University welcomes world-renowned philosopher Kwame Anthony Appiah
Northern Nevadans will get a rare opportunity to share an evening with a world-renowned philosopher Oct. 18, when Kwame Anthony Appiah will present at the University of Nevada, Reno.
Appiah is currently a philosophy professor at Princeton, and has taught philosophy and African and African-American studies at Cambridge, Duke, Cornell, Yale and Harvard. His 2006 book, Cosmopolitanism: Ethics in a World of Strangers (W.W. Norton), examines the concept of cosmopolitanism, or global citizenship. Being raised in Ghana and England, earning his doctorate at Cambridge, and now residing in New York City and New Jersey, Appiah brings unique experience and insight to examine the true meaning of cosmopolitanism.
“Professor Appiah is an internationally known speaker, and we are delighted to bring him to our campus,” said Deborah Achtenberg, chair of the University’s philosophy department. “Thanks to the philosophy department’s Leonard Endowment, we have been privileged to bring a number of the world’s top philosophers to campus over the years.
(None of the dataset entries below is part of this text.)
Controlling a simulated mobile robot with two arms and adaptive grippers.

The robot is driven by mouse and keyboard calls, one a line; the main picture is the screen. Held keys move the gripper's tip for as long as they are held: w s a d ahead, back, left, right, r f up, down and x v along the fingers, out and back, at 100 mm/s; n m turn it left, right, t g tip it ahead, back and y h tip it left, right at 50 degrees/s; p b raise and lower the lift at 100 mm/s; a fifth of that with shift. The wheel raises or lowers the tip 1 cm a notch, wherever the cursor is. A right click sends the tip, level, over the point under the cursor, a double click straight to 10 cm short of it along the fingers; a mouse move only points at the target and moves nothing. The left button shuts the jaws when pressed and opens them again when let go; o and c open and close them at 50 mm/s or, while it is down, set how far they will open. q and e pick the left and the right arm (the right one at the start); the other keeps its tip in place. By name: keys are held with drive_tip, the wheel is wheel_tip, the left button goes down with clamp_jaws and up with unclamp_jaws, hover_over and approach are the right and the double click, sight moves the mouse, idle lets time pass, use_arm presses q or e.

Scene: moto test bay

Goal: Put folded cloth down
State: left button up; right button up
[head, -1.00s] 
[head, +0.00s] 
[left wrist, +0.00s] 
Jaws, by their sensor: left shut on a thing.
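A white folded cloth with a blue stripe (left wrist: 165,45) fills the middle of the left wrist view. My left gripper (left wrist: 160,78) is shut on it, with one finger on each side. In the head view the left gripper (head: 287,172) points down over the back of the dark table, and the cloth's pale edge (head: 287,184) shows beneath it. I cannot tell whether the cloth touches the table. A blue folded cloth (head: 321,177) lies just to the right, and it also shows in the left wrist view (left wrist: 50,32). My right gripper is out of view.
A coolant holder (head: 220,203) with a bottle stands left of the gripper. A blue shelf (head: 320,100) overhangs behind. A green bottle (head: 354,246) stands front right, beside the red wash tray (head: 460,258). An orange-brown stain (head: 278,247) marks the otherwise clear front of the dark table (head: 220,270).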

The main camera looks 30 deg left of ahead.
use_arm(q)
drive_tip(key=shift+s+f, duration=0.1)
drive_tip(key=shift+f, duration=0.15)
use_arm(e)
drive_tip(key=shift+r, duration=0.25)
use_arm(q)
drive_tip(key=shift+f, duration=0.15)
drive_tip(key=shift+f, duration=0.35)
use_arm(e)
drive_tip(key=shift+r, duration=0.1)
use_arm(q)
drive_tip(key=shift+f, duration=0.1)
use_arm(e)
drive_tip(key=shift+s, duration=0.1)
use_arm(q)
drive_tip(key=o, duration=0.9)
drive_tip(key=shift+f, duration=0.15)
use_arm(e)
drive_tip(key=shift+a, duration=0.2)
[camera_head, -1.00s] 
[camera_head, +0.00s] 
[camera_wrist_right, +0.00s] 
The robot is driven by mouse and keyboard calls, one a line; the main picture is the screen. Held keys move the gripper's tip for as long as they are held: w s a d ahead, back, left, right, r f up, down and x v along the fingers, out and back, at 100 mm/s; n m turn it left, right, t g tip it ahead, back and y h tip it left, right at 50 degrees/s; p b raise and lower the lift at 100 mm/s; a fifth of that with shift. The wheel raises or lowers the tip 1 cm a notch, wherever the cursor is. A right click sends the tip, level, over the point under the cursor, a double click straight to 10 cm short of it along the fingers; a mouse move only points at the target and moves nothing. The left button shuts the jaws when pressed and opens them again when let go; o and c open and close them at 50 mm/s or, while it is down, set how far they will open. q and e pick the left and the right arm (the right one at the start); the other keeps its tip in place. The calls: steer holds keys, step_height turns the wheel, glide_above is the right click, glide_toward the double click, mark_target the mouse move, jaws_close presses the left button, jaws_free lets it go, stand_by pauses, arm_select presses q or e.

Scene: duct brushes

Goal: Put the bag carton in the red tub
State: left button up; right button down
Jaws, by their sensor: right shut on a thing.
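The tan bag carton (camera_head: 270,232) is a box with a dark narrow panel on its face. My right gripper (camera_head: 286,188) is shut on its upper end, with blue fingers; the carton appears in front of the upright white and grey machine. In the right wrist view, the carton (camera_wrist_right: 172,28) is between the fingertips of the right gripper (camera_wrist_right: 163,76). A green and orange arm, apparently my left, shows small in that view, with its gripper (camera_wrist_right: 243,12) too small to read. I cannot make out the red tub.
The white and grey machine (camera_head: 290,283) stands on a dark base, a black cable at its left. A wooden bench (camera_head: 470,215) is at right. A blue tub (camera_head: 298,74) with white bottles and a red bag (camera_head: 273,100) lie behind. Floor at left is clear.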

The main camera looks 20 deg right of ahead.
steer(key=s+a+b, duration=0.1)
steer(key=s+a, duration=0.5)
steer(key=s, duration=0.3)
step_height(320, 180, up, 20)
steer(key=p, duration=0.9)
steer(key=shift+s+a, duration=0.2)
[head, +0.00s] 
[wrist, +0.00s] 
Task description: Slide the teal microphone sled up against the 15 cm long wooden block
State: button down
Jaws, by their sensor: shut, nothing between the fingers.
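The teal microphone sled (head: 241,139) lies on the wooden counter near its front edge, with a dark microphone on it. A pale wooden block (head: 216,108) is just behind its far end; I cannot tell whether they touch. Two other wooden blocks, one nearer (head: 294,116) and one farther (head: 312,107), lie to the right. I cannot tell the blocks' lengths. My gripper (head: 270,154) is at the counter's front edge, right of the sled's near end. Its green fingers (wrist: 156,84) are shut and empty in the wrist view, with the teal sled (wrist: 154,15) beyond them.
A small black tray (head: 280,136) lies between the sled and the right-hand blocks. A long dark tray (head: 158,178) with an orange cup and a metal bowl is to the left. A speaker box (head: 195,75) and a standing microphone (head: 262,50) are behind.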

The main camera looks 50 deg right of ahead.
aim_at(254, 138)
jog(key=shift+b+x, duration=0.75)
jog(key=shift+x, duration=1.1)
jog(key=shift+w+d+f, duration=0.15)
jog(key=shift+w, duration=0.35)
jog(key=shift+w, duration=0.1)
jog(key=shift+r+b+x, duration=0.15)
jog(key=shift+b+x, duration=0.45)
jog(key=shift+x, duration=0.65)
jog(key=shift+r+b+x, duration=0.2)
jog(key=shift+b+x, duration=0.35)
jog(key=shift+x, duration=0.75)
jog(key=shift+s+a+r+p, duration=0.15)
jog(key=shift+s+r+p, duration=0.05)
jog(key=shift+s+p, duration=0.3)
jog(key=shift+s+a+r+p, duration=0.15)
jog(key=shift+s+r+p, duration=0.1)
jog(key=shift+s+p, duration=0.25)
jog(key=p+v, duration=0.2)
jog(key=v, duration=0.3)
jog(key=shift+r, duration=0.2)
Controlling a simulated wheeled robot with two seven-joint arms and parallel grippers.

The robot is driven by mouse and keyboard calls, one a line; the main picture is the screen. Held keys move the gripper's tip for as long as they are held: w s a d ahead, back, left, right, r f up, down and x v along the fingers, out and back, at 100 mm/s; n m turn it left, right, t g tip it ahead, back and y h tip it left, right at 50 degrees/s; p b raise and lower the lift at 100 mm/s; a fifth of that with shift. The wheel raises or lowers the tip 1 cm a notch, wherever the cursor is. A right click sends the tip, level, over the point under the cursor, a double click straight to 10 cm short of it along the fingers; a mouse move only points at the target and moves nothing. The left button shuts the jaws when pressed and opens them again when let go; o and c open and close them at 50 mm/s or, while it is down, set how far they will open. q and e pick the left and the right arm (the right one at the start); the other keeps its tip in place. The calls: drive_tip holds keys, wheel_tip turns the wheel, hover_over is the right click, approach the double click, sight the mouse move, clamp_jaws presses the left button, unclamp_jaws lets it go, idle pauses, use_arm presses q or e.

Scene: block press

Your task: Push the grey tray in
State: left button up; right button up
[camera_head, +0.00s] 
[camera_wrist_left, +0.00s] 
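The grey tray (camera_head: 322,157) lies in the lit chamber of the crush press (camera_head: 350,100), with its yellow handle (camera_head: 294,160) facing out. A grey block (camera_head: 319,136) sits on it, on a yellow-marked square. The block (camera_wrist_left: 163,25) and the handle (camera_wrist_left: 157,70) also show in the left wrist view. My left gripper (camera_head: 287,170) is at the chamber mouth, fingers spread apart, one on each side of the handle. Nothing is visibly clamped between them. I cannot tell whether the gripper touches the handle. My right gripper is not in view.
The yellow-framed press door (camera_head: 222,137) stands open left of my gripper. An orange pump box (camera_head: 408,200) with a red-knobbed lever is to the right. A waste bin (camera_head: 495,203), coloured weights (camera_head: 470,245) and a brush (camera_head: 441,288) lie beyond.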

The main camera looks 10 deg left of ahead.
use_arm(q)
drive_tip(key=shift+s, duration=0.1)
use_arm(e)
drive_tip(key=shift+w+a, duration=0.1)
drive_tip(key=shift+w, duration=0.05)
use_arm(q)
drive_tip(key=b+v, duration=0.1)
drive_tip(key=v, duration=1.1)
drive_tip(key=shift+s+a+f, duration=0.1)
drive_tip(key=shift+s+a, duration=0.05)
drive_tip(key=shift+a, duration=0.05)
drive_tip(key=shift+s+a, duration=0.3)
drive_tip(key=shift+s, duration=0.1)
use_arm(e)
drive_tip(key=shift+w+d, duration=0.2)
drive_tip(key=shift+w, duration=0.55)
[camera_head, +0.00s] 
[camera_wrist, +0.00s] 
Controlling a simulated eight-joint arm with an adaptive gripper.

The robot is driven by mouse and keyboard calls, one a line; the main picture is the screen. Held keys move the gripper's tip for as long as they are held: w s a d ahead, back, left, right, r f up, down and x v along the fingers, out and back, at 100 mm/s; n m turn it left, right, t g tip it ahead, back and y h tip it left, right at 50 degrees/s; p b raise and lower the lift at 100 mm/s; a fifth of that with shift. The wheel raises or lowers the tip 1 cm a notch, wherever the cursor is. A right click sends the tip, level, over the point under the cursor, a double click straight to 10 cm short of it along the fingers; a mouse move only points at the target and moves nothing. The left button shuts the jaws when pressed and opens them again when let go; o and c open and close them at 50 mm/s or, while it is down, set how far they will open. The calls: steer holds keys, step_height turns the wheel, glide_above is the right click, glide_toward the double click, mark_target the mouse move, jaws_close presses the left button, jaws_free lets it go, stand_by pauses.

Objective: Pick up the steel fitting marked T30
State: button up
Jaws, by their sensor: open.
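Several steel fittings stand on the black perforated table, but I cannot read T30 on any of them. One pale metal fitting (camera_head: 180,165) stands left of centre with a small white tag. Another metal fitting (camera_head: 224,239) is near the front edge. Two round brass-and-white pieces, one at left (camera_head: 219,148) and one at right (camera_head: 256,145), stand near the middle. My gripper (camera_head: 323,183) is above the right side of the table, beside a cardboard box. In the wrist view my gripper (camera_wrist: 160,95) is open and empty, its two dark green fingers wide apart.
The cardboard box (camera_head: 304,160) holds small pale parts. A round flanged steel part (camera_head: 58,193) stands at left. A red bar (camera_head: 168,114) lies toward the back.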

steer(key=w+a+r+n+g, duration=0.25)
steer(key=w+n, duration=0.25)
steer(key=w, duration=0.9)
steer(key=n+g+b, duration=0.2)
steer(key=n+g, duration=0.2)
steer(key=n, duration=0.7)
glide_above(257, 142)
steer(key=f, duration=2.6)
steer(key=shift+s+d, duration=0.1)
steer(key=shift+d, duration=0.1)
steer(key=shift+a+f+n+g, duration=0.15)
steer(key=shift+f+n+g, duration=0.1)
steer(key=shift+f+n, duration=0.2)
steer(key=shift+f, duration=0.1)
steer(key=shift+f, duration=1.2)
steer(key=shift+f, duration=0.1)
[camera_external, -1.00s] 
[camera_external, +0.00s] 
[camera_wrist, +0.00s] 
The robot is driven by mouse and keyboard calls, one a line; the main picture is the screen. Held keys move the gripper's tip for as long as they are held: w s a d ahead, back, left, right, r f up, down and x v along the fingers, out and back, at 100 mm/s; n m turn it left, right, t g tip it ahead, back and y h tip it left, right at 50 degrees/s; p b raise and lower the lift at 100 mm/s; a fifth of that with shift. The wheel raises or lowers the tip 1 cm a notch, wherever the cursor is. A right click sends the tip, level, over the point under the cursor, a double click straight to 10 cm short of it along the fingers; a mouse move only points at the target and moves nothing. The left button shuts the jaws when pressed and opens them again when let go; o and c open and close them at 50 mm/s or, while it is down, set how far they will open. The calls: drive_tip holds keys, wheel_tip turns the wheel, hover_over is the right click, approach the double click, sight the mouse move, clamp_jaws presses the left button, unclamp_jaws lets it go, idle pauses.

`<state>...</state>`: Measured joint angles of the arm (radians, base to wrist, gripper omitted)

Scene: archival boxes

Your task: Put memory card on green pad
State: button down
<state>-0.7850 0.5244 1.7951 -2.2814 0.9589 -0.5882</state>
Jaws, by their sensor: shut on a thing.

His visit is an opportunity to hear firsthand from one of the leading public intellectuals in the world today.”
“Cosmopolitanism” will be the topic of Appiah’s 7:30 p.m. presentation Oct. 18 at the University’s Joe Crowley Student Union, Ballroom A. The presentation is the first annual Paul and Gwen Leonard Ethics and Politics Lecture sponsored by the philosophy department, the Leonard Endowment in Philosophy, and the University. The Leonard family, including Paul and Gwen, 1936 and 1937 journalism and history graduates of the University, respectively, generously supported the University for many years, and their daughter, Reverend Jackie Leonard, also an alum, continues their philanthropic efforts. As a result, the presentation is free and open to the public, with complimentary parking available on the top floor of the Brian J. Whalen Parking Structure.
Appiah will also hold an open forum with faculty and students, discussing “The Life of Honor,” that day at 3:30 p.m. in the University’s Mathewson-IGT Knowledge Center, Room 422 (The Paul and Gwen Leonard Faculty and Graduate Student Reading Room). In his most recent book, The Honor Code: How Moral Revolutions Happen (W.W. Norton), Appiah explores what brings about moral progress, examining moral revolutions in the past and tactics being employed today to try to counter abhorrent practices. He theorizes that only honor – not appeals to reason, morality or religion – bring about true reform.
“The issues Professor Appiah will explore here, involving global responsibility, justice and moral reform, are at the heart of philosophy and our department’s new programs in ethics, law and politics that will begin in 2011 to complement our general philosophy degrees,” Achtenberg said. Every year, in our Ethics and Politics Lecture, we will bring leading thinkers to spur discussions on crucial ethical and political issues, not only among our students and faculty, but also among our neighbors in the community.”